I think Dubai is even quicker and more volatile in mirroring your own mood, charisma and daily form than others like London or New York. Remember that in a city with unlimited overflow of prestige and capital nothing is more precious than personality and a smile. Shine the city shine back better than any other city, try it, its magic and free!

One Guy

So I think basically when the Author says: When I hear people complain about Dubai, I call them out. This city you are highly critical of, I say, has hurt you how? With that great job, with that wonderful salary, with that tax-free lifestyle? It sets the tone for a lot of criticism of this article.

The truth is that only a very select few enjoy the benefits outlined in that statement and it makes it very obvious that it comes from the cozy confines of one's ivory tower (the tallest one of course).

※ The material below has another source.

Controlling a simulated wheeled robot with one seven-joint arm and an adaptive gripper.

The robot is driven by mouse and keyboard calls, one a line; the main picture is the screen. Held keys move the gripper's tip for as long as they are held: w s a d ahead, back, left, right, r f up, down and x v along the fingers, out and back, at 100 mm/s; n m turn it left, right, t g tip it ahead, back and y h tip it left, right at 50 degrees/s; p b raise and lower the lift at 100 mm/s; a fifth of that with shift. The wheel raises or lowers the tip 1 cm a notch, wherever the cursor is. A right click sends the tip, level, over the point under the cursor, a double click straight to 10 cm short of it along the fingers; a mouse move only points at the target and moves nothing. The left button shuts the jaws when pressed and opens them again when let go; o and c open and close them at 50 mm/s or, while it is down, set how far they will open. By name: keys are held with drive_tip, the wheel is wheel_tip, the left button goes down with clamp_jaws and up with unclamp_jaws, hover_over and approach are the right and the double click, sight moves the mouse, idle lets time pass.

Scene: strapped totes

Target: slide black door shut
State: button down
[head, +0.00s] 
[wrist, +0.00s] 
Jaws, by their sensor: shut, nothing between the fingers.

Essentially, the vast majority of people in Dubai are doing it tough in one way or another. Some are promised something that doesn't exist, some miscalculate, some get taken advantage of. So here's a tiny but very common example - What happens when you think you have perfectly good job only to find that you don't get paid for months at a time, yet still have to pay huge rent in advance? Not very fair - that hurts, and with no solid legal protection the feeling of helplessness really hurts.

tony

"In other cities, like the city state of Singapore for example, it will cost you an arm and a leg just to get a permission to own a car let alone buying it. "

I think a car is not needed, since the public transportation is great. I lived in Berlin and I didnt have a car. I could use the public transportation (and I dont mean taxis!) any time and get home. Can I use the bus / metro to get from Atlantis hotel to Remraam at 3 in the morning on a Tuesday?